The living room reflects the Phillips’ love of a classical design style, integrating many different fabric patterns and textures. Notice how lovely the English antiques are, creating elegance and comfort.

The vintage light fixture and antique desk add an old world feel to this study.

The small study off the main floors houses family photographs and favorite books. The stately desk was found at Scott Antique Market in Atlanta, always a great outing to make with Roger and Ann.

What a spectacular view of the main floor.

 

The above shot of the main hallway gives you a gorgeous view of the repetitive arches found throughout the house. If you are not familiar with Van Pond’s work, know this: he is one of the best architects in Nashville.

The kitchen, with its contrasting cabinets and natural wood flooring, creates a feel of sophistication and simplicity. The walnut counter top and customized backsplash add an interesting element to this practical kitchen.

 

The window treatment is Breda, a fabric from Robert Allen. The vintage light fixture adds to the charming breakfast nook.

The pleated window treatment and Schumacher wallpaper make the upstairs landing simply dreamy.

The upper landing presents a calm resting spot with its natural lighting and built in window seat and cabinetry.

The vintage light fixture was rewired to add ambiance to the master bedroom.

Natural light, warm hues and subtle patterns makes the master bedroom one of the most cherished rooms in the house.

Joelle loves wallpaper. Here in the master, it’s Bell Flower by Schumacher.
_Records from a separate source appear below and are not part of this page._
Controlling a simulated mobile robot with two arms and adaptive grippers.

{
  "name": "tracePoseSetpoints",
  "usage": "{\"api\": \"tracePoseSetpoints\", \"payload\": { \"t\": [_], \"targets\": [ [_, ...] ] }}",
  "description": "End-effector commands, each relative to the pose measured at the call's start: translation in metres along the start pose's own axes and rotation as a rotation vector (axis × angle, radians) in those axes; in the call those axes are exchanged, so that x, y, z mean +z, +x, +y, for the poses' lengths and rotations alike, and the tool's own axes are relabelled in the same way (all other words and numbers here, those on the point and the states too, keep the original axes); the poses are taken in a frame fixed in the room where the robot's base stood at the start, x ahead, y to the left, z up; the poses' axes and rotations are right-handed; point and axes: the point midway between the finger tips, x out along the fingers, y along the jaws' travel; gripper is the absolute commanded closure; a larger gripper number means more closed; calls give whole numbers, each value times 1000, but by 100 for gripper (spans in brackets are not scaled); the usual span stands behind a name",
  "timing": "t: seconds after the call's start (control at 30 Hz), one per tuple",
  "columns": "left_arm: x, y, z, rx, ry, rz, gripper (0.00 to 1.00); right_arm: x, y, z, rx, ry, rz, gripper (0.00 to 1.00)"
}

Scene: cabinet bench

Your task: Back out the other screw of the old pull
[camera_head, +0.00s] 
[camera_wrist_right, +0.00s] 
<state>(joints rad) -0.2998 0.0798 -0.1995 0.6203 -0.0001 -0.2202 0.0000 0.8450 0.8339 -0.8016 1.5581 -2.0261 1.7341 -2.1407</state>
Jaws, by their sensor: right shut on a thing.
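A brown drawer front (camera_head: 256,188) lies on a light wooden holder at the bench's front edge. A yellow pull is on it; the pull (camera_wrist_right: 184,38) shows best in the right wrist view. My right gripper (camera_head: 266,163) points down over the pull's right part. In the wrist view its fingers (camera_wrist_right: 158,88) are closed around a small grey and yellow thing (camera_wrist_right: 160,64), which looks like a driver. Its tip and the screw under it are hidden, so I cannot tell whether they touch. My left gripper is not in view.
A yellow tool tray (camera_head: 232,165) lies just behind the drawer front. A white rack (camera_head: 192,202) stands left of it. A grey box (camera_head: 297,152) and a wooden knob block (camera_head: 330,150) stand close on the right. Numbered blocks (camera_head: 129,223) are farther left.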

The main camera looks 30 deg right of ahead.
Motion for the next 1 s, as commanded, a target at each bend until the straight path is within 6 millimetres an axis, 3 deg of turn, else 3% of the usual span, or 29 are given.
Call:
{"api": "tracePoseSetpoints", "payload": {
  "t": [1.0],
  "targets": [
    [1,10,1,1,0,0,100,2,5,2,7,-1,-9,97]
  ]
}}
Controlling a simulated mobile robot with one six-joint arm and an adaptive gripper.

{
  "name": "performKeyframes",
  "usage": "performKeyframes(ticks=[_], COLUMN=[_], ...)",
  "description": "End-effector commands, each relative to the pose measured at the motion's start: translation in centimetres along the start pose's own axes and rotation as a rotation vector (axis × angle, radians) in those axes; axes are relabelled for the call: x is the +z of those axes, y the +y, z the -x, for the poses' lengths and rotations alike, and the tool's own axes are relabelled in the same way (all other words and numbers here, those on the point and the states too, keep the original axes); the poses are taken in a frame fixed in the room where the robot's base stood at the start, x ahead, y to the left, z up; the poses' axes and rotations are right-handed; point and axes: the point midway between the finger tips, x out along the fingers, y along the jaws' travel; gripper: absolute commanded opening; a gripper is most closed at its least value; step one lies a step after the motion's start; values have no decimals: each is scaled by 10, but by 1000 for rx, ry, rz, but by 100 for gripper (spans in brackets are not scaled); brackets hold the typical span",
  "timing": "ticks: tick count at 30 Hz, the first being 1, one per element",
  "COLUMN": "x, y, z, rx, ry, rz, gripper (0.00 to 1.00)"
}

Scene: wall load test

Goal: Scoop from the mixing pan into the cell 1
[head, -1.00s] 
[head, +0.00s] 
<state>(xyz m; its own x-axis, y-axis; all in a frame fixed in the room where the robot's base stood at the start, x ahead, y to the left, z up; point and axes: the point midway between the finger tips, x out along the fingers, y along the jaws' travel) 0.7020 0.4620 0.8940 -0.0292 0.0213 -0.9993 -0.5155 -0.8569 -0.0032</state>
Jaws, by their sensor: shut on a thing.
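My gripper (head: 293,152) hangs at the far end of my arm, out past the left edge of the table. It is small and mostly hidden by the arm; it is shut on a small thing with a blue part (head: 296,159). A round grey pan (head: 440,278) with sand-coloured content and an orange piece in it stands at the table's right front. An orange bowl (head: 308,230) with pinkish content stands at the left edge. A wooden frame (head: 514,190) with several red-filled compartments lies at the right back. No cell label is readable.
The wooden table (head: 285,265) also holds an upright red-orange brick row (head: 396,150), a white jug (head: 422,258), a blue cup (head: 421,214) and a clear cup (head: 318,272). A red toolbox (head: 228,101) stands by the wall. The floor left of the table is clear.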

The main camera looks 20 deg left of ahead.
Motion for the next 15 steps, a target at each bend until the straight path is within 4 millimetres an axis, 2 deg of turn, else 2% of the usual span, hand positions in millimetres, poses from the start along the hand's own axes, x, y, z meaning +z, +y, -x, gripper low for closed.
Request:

Once again, notice the use of arches throughout the house. The ceiling, painted ever so subtly, provides a wonderful contrast to the wallpaper and trim color.

The Phillips enjoying gin-gin mules at the Carlyle. (Lucky dogs!)

Thank you, Joelle and Brant, for opening up your home to our StyleBlueprint readers. It’s simply breathtaking, and a place we know you will enjoy living in for years and years to come.